**WHAT NEEDS TO BE DONE:**
The complete listing should be restated exactly.

:: DATA LINES ::

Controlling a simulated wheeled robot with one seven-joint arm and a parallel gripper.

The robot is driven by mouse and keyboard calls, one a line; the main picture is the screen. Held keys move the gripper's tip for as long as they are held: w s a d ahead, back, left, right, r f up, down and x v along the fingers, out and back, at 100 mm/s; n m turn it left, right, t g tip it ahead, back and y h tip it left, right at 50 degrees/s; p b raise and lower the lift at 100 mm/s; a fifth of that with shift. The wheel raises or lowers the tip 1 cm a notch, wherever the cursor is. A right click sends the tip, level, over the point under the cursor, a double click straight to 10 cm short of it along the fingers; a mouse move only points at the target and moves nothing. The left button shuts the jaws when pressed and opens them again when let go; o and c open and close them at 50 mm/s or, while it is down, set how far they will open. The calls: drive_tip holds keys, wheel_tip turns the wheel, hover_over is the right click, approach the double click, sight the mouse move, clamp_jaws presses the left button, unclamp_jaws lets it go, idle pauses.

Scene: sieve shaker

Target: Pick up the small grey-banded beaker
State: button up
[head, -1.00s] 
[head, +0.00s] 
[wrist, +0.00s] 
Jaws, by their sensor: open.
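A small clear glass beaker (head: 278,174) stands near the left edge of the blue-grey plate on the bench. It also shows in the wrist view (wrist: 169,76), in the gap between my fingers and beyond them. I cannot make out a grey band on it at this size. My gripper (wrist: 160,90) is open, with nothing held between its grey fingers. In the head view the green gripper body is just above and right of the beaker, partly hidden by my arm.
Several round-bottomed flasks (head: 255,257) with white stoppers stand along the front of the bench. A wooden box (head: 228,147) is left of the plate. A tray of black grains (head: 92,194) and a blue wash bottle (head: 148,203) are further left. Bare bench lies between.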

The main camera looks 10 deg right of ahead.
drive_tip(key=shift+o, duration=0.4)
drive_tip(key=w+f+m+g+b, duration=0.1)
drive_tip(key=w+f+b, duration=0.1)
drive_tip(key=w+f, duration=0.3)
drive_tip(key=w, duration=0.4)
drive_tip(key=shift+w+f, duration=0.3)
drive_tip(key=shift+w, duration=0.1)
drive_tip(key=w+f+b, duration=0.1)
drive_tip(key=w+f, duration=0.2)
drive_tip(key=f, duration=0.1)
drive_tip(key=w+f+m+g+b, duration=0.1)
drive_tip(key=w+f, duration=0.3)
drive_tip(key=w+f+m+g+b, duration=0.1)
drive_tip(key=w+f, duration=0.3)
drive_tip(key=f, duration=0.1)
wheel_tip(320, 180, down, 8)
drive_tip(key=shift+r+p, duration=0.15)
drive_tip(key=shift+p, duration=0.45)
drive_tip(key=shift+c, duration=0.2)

:::

**COMPLETED EXERCISE:**
Controlling a simulated wheeled robot with one seven-joint arm and a parallel gripper.

The robot is driven by mouse and keyboard calls, one a line; the main picture is the screen. Held keys move the gripper's tip for as long as they are held: w s a d ahead, back, left, right, r f up, down and x v along the fingers, out and back, at 100 mm/s; n m turn it left, right, t g tip it ahead, back and y h tip it left, right at 50 degrees/s; p b raise and lower the lift at 100 mm/s; a fifth of that with shift. The wheel raises or lowers the tip 1 cm a notch, wherever the cursor is. A right click sends the tip, level, over the point under the cursor, a double click straight to 10 cm short of it along the fingers; a mouse move only points at the target and moves nothing. The left button shuts the jaws when pressed and opens them again when let go; o and c open and close them at 50 mm/s or, while it is down, set how far they will open. The calls: drive_tip holds keys, wheel_tip turns the wheel, hover_over is the right click, approach the double click, sight the mouse move, clamp_jaws presses the left button, unclamp_jaws lets it go, idle pauses.

Scene: sieve shaker

Target: Pick up the small grey-banded beaker
State: button up
[head, -1.00s] 
[head, +0.00s] 
[wrist, +0.00s] 
Jaws, by their sensor: open.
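A small clear glass beaker (head: 278,174) stands near the left edge of the blue-grey plate on the bench. It also shows in the wrist view (wrist: 169,76), in the gap between my fingers and beyond them. I cannot make out a grey band on it at this size. My gripper (wrist: 160,90) is open, with nothing held between its grey fingers. In the head view the green gripper body is just above and right of the beaker, partly hidden by my arm.
Several round-bottomed flasks (head: 255,257) with white stoppers stand along the front of the bench. A wooden box (head: 228,147) is left of the plate. A tray of black grains (head: 92,194) and a blue wash bottle (head: 148,203) are further left. Bare bench lies between.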

The main camera looks 10 deg right of ahead.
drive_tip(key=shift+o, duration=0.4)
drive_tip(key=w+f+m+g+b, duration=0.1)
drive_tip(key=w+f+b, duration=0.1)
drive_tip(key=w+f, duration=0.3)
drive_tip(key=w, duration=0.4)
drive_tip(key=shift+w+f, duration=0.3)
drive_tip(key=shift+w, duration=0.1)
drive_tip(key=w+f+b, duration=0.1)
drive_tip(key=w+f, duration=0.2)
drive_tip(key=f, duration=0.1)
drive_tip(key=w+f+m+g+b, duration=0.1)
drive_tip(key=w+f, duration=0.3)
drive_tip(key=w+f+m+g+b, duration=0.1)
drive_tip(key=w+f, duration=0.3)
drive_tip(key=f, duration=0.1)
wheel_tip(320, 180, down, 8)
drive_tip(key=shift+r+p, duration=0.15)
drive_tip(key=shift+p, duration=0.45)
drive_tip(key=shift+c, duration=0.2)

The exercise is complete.